La fable imagina qu’un Épiménide avait dormi d’un somme pendant vingt-sept ans, et qu’à son réveil il fut tout étonné de trouver ses petits-enfants mariés qui lui demandaient son nom, ses amis morts, sa ville et les mœurs des habitants changés. C’était un beau champ à la critique, et un plaisant sujet de comédie. La légende a emprunté tous les traits de la fable, et les a grossis.

L’auteur de la Légende dorée ne fut pas le premier qui, au xiiie siècle, au lieu d’un dormeur nous en donna sept, et en fit bravement sept martyrs. Il avait pris cette édifiante histoire chez Grégoire de Tours, écrivain véridique, qui l’avait prise chez Sigebert, qui l’avait prise chez Métaphraste, qui l’avait prise chez Nicéphore.

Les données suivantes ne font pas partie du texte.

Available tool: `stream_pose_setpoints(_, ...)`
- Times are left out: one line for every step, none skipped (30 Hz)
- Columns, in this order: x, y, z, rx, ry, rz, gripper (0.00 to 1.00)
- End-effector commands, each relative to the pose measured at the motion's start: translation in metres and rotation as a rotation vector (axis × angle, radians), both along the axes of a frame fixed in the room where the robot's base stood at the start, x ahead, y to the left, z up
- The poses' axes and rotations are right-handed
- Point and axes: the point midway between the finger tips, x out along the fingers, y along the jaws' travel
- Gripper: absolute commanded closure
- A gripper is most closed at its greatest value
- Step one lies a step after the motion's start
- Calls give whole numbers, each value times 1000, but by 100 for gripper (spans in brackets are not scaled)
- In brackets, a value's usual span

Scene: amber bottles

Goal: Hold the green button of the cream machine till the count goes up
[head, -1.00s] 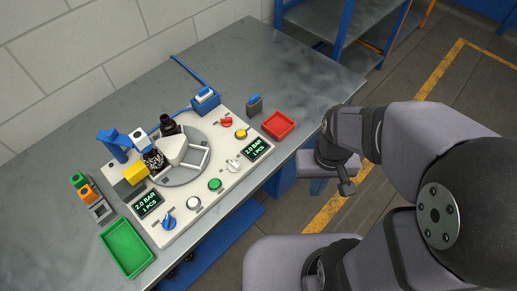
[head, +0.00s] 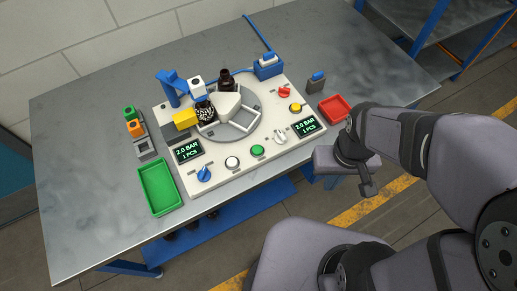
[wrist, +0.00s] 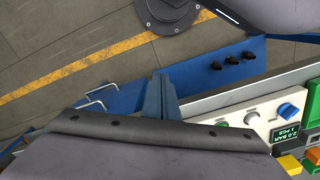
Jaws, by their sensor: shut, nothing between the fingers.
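The cream machine (head: 215,183) stands on the grey table with a round turntable holding dark bottles. Its green button (head: 258,151) is on the front edge, between a white button (head: 232,162) and a white knob (head: 280,135). Both displays, left (head: 188,151) and right (head: 307,126), read 2.0 BAR, 1 PCS. My gripper (head: 367,189) is shut and empty, off the table's front edge, right of the green button and apart from it. In the wrist view, the green button (wrist: 220,122) is at the lower right, partly hidden by my own arm.
A green tray (head: 158,190) lies left of the machine and a red tray (head: 335,108) right of it. A blue knob (head: 204,174) and a yellow button (head: 296,107) stand up from the panel. Bare table lies farther left.

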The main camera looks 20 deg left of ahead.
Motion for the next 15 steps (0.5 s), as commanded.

C’est ainsi que la vérité arrive aux hommes de main en main.

Le révérend P. Pierre Ribadeneira, de la compagnie de Jésus, enchérit encore sur la Légende dorée dans sa célèbre Fleur des saints, dont il est fait mention dans le Tartuffe de Molière. Elle fut traduite, augmentée et enrichie de tailles-douces, par le révérend P. Antoine Girard, de la même société ; rien n’y manque.

Quelques curieux seront peut-être bien aises de voir la prose du révérend P. Girard ; la voici :

« Du temps de l’empereur Dèce, l’Église reçut une furieuse et épouvantable bourrasque. Entre les autres chrétiens l’on prit sept frères, jeunes, bien dispos et de bonne grâce, qui étaient enfants d’un chevalier d’Éphèse, et qui s’appelaient Maximien, Marie, Martinien, Denis, Jean, Sérapion et Constantin. L’empereur leur ôta d’abord leur ceinture dorée... Ils se cachèrent dans une caverne ; l’empereur en fit murer l’entrée pour les faire mourir de faim. »

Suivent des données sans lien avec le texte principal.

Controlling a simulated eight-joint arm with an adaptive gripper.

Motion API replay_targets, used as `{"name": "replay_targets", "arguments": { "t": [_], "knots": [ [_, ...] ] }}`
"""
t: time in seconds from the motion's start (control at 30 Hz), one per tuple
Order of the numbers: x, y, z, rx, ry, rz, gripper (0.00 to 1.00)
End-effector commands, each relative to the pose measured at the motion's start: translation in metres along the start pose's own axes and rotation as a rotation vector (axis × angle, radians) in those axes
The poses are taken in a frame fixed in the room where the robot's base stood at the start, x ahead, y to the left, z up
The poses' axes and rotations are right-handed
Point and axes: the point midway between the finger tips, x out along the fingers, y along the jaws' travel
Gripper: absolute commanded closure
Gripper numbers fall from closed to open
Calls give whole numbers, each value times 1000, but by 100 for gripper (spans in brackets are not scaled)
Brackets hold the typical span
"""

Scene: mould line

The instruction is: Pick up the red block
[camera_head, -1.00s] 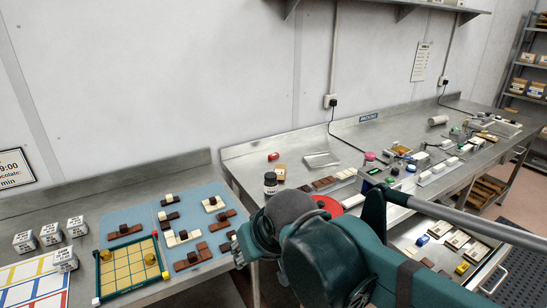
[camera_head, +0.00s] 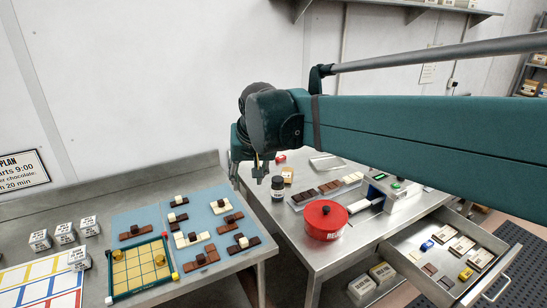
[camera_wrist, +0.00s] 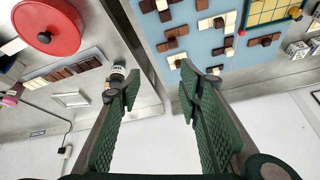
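A small red block (camera_head: 281,158) lies at the back of the right-hand metal table (camera_head: 300,248), near the wall. In the head view my gripper (camera_head: 248,176) is raised in front of and left of it, fingers pointing down, apart from it. In the wrist view my gripper (camera_wrist: 153,80) has its two green fingers spread wide with nothing between them. I cannot make out the red block in the wrist view.
A dark bottle (camera_head: 277,187) and a large red lidded pot (camera_head: 325,220) stand near the block. A chocolate tray (camera_head: 297,204) lies behind the pot. Blue mats (camera_head: 145,217) with brown and cream pieces cover the left table. A drawer (camera_head: 415,278) is open at right.

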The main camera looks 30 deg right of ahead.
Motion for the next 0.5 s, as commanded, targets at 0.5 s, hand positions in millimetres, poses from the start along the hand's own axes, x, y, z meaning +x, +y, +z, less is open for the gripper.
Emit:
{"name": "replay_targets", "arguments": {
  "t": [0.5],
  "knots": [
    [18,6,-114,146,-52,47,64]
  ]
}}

Aussitôt ils s’endormirent tous sept, et ne se réveillèrent qu’après avoir dormi cent soixante et dix-sept ans.

Le P. Girard, loin de croire que ce soit un conte à dormir debout, en prouve l’authenticité par les arguments les plus démonstratifs : et quand on n’aurait d’autre preuve que les noms des sept assoupis, cela suffirait ; on ne s’avise pas de donner des noms à des gens qui n’ont jamais existé. Les sept dormants ne pouvaient être ni trompés ni trompeurs. Aussi ce n’est pas pour contester cette histoire que nous en parlons, mais seulement pour remarquer qu’il n’y a pas un seul événement fabuleux de l’antiquité qui n’ait été rectifié par les anciens légendaires. Toute l’histoire d’Œdipe, d’Hercule, de Thésée, se trouve chez eux accommodée à leur manière. Ils ont peu inventé, mais ils ont beaucoup perfectionné.

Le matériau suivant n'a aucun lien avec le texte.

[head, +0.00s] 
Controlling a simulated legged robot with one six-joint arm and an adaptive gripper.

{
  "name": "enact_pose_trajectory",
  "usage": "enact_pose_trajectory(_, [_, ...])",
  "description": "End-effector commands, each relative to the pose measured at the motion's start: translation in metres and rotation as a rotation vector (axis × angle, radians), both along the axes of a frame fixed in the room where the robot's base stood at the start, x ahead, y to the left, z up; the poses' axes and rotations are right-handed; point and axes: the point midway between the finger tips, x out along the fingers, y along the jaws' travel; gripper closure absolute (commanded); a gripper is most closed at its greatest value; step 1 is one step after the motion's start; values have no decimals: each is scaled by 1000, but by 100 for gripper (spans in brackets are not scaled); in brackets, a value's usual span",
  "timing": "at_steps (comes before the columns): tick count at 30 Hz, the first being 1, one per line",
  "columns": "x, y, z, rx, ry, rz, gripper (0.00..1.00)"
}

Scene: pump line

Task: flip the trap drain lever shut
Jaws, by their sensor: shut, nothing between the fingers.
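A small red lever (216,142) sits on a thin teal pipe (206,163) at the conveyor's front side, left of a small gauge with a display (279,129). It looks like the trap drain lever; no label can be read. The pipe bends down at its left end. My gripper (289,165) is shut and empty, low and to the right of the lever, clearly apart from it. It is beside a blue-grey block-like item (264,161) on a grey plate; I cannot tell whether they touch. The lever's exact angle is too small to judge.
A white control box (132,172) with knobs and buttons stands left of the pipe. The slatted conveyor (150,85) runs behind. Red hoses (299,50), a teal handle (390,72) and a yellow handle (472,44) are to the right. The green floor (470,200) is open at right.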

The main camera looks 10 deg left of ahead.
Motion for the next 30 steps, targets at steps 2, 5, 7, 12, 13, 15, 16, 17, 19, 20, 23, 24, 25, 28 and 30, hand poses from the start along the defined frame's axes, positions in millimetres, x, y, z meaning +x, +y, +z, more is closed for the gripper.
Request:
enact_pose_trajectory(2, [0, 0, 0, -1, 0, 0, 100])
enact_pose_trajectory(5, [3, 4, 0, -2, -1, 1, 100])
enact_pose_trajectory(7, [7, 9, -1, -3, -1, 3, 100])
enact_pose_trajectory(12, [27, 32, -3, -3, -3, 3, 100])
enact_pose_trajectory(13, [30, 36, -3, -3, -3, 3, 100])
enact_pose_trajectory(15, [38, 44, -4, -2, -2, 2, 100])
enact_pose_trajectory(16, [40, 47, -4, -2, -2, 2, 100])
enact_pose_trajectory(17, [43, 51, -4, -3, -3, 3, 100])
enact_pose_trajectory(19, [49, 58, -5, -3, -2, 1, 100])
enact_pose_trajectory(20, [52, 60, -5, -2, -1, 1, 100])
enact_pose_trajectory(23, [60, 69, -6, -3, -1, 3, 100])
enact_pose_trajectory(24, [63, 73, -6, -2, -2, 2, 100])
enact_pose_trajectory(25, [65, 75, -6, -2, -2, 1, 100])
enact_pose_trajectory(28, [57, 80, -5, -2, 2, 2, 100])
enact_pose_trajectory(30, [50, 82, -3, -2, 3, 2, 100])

J’avoue ingénument que je ne sais pas d’où Nicéphore avait tiré cette belle histoire. Je suppose que c’était de la tradition d’Éphèse : car la caverne des sept dormants, et la petite église qui leur est dédiée, subsistent encore. Les moins éveillés des pauvres Grecs y viennent faire leurs dévotions. Le chevalier Ricaut et plusieurs autres voyageurs anglais ont vu ces deux monuments ; mais pour leurs dévotions, ils ne les y ont pas faites.

Terminons ce petit article par le raisonnement d’Abbadie : « Voilà des mémoriaux institués pour célébrer à jamais l’aventure des sept dormants ; aucun Grec n’en a jamais douté dans Éphèse ; ces Grecs n’ont pu être abusés ; ils n’ont pu abuser personne : donc l’histoire des sept dormants est incontestable. »


  1. Questions sur l’Encyclopédie, quatrième partie, 1771. (B.)